Tuesday, April 27, 2010

Hungarian Fashion is not an Oxymoron

I see myself as a bit of a fashion prophet (ill-fitting jeans and guy's tshirts are TOTALLY GOING TO HAPPEN), so I consider myself fully justified in criticizing the fashion decisions of my local Hungarians.

Let's start at the top, shall we? Once upon a time (da dun..dun..dun), in a far off kingdom...

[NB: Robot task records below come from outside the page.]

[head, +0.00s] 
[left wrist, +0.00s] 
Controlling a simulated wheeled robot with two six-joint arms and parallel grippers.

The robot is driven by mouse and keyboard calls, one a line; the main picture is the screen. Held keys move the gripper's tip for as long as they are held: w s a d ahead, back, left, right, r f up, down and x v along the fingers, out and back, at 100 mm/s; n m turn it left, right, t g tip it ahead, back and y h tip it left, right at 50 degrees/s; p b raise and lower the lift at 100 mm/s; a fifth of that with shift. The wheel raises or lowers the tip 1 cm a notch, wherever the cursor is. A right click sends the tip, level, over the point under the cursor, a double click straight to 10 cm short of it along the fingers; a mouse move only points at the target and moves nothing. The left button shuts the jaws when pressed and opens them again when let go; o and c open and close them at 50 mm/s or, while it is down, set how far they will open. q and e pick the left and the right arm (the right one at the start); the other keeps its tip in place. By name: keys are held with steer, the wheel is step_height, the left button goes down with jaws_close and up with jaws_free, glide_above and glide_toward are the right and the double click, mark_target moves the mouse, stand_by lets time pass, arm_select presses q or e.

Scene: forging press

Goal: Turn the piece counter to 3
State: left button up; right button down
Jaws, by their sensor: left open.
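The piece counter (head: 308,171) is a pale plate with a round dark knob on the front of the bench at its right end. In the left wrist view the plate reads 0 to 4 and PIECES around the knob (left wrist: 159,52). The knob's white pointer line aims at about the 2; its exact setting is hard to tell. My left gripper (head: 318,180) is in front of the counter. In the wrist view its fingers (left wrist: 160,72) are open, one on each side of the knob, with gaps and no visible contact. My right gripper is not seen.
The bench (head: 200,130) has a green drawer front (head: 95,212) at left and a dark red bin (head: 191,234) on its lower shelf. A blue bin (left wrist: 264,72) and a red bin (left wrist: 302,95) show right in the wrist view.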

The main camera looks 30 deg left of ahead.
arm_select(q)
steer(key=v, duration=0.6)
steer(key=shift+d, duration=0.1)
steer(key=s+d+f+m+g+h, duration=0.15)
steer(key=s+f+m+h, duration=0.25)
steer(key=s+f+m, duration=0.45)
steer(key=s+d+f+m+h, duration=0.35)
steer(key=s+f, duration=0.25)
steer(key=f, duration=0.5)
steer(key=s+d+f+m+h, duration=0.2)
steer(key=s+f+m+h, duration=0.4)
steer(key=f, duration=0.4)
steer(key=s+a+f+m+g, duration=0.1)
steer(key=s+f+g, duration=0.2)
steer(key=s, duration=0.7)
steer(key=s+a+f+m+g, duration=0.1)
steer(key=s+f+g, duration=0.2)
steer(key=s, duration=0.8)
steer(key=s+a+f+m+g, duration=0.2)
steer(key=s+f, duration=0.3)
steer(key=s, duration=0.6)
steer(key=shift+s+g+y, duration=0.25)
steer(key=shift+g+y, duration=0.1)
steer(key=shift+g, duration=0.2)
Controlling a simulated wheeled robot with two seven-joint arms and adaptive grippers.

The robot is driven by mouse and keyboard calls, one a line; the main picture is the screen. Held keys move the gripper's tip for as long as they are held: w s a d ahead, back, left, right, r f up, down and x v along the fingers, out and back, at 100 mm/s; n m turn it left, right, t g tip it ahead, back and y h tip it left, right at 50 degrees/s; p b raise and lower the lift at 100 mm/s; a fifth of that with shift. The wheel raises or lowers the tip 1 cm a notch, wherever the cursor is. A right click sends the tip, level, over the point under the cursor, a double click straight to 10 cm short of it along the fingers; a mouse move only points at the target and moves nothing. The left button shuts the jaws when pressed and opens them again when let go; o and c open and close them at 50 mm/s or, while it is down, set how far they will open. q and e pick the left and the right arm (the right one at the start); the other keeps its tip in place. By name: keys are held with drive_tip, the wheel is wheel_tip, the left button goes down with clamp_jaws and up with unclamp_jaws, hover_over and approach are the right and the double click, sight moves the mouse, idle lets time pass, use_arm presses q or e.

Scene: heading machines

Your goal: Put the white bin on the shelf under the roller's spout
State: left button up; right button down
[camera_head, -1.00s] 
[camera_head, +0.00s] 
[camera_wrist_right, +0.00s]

Oops. Wrong top. Friggin' homonyms. Anyhowdydo, I meant at starting at the physical top, as in, hair. For young Hungarian men, there is only one style, one religion, and that is the faux-hawk. Yes, the same frightening hairstyle so proudly sported by the preteen dreamboys in American middle schools (that, and the half-pipe. I'm not sure I will ever understand that). For those of you unacquainted with the glorious faux-hawk, it is similar to mohawk, except done with gel instead of scissors. Yes, people take absolutely normal, possibly attractive hair and FORCE it into an imitation of bored-middle-class-Hot-Topic-chic. When I saw this on an 8-year-old boy, I very nearly made a citizen's arrest of his mother for child abuse, my enthusiasm contained only by the fact that I was not, in fact, a citizen, and an exchange student's arrest has all the power of the 'Quiet Please' sign outside Szimpla. For the record, if you go to Szimpla on weeknights, that's your deal but please SHUT THE HELL UP YOU ARE RIGHT OUTSIDE MY WINDOW AND I NEED TO SLEEP, DAMN IT.

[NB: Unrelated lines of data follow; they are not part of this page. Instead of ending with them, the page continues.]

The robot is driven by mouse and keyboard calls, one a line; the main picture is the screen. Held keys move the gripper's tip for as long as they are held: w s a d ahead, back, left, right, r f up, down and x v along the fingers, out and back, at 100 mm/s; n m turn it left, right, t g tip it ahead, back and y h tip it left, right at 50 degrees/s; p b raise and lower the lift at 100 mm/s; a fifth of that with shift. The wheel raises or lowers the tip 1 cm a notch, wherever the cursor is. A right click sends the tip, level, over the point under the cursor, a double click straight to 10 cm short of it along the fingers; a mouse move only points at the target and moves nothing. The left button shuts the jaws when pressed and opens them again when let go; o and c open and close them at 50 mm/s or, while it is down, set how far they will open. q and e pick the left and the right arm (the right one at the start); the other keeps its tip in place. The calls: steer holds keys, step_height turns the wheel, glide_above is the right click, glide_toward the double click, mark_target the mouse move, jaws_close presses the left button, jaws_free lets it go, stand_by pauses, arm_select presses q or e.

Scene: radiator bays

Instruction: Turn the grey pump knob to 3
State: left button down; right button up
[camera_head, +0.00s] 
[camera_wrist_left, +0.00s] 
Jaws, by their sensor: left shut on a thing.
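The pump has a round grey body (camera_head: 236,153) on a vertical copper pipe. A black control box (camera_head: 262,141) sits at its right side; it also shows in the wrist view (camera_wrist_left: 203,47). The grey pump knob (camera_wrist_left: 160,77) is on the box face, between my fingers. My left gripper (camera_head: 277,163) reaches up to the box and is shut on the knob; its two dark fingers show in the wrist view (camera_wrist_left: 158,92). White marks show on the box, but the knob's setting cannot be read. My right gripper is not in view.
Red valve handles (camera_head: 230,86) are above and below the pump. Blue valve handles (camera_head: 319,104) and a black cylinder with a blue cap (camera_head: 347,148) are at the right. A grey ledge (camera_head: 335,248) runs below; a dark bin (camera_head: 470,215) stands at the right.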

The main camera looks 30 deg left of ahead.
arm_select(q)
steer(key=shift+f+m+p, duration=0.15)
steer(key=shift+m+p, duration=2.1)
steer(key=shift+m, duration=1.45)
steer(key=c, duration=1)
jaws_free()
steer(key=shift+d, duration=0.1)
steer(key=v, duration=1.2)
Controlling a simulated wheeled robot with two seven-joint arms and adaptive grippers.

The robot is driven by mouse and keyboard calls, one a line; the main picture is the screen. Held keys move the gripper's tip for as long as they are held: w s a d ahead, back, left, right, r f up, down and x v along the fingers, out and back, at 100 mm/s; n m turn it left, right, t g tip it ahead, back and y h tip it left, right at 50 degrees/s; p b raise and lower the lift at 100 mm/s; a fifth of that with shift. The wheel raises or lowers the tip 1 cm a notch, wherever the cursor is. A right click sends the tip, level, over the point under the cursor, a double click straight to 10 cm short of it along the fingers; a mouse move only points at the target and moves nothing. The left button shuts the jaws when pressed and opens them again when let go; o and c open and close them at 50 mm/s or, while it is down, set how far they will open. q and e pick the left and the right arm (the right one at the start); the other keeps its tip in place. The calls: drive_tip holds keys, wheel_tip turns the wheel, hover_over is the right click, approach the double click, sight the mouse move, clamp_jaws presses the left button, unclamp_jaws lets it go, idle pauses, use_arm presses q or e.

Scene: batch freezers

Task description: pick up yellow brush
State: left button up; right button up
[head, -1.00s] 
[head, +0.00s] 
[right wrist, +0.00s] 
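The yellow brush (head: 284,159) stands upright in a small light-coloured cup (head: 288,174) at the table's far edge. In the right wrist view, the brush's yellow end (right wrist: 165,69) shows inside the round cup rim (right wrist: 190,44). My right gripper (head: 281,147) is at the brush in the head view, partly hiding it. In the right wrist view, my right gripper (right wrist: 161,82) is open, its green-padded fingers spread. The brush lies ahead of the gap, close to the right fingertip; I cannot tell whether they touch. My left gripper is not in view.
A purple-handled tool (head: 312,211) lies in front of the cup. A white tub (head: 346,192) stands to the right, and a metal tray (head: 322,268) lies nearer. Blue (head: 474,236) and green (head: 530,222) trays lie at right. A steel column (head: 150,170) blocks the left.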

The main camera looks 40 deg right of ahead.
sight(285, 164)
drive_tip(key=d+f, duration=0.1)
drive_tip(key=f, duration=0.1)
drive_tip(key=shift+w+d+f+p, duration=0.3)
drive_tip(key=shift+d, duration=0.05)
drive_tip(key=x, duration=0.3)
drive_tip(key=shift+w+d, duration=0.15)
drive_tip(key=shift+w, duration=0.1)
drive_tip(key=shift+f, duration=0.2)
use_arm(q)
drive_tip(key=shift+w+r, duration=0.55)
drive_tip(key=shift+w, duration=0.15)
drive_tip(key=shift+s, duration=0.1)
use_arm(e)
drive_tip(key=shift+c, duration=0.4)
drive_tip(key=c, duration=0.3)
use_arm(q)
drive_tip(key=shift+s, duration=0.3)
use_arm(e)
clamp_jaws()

For the women, the coif of choice is that fashionable import from gay Paris: Freakin BRIGHT Red. Every lass (AIWATNF) from 9 to 90 has her hair dyed, in varying degrees, to match a tomato, a burning carrot, or that spot on my leg that I get when I try to go to the bathroom without turning on the light and oh my god who put that chair there?! Somewhere around 50 or 60, Hungarian women wise up to the fact that they are not getting any younger and that maybe their appearance should reflect a more mature outlook and go get their hair dyed an EVEN BRIGHTER red, because blinded passerbys can't see wrinkles.

Moving on down, I have nothing particularly enlightening (YES EVERYTHING ELSE WAS OKAY) to say about Hungarian shirts, except that I have to stifle a giggle every time I see this one guy at dance wearing a shirt with "American Joint Distribution Committee" on the back because, as we have covered before, I am actually 5 years old. That, and I whole-heartedly approve of the sparkles. Continue sparkling, Hungarian shirts!

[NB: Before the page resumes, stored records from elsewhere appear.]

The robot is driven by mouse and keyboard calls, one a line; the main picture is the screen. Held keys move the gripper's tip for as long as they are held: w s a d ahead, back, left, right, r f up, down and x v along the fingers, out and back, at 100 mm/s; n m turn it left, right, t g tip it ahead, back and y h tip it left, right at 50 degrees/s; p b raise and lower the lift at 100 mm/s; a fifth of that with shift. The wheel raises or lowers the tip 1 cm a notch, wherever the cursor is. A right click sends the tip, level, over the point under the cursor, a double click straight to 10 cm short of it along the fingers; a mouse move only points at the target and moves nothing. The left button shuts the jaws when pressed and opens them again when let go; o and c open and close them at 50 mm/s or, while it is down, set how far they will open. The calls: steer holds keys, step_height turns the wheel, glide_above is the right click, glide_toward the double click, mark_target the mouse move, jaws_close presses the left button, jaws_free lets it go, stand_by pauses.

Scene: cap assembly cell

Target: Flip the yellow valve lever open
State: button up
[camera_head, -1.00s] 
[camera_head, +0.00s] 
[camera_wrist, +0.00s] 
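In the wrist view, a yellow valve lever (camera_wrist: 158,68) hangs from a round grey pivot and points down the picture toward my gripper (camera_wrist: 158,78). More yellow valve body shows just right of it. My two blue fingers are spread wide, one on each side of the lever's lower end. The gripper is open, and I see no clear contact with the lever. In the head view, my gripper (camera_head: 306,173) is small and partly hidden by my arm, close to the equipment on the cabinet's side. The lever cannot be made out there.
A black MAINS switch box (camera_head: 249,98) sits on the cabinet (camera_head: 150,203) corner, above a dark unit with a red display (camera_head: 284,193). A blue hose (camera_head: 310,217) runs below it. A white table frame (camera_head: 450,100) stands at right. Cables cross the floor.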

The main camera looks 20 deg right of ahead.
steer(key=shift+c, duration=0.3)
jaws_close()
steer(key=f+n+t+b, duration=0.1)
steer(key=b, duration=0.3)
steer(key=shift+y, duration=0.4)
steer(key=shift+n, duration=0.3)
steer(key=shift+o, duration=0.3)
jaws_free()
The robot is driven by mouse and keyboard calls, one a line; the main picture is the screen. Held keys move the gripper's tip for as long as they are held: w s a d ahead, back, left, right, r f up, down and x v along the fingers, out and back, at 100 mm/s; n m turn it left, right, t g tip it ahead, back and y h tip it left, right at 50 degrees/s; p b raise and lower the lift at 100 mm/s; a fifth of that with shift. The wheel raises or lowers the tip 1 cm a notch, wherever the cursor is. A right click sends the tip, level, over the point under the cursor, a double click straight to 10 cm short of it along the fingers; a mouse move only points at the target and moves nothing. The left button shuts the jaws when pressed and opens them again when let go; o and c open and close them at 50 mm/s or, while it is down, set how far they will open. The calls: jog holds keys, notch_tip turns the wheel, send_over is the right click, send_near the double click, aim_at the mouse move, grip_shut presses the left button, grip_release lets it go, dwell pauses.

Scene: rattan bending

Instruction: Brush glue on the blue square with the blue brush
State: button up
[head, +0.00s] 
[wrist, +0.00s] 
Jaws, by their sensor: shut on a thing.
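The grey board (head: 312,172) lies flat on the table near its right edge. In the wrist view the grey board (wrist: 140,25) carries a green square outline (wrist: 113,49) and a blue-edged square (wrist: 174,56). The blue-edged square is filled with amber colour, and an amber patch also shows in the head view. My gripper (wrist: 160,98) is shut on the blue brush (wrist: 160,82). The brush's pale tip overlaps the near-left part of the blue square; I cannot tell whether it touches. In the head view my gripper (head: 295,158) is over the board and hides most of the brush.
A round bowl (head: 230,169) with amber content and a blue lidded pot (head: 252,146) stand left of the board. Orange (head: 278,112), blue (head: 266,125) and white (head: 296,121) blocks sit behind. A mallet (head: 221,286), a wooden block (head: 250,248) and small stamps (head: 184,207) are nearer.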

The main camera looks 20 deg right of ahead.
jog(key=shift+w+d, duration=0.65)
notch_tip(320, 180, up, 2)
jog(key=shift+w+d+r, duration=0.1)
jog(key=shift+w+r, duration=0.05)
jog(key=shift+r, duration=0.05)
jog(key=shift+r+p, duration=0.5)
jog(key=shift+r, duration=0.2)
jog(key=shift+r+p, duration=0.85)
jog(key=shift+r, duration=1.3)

Now we come to the pièce de résistance, or rather, pants de résistance, or rather, lack-of-pants de résistance. My fellow citizens of the Earth, be you American, Hungarian, or Inuit (love the fur, btw!), I stand before you a desperate woman, a single plea on my cracked lips: LEGGINGS ARE NOT PANTS. Until we as a people acknowledge this simple fact, there will never be peace on this planet. I beg you. In particular, I beg the girl I saw at Morrisson's on Friday night wearing LEOPARD PRINT LEGGINGS as the sole boundary between her thighs and the afflicted eyes of the world. What? You want me to snark on this? How can I go any further except to say that these were LEGGINGS with LEOPARD PRINT on them? How have we as a species let this happen? Is it ignorance? I pray so, because if it is, I may have the solution. If you feel at all uneasy with the differences between mere leg coverings and pants, you have come to the right place. A Broad, Abroad (AIWATNF) proudly, if somehwat desperately , presents How To Tell If You Are Wearing Pants:
I hope this clears things up. Some folks might say I have overlooked these mythical creatures called "skirts," to which I say, "Sorry, no fantasy."

Finally, in the interest of full disclosure, I should let you know that I wrote the first part of this entry while wearing a black men's t-shirt, tan capris, and bright striped knee-high socks, and the second part in black men's jeans and a t-shirt worn over a 7- or 8-year old bra that has been held together with duct tape for the past 4 or 5. Look for these in Milan next Fall.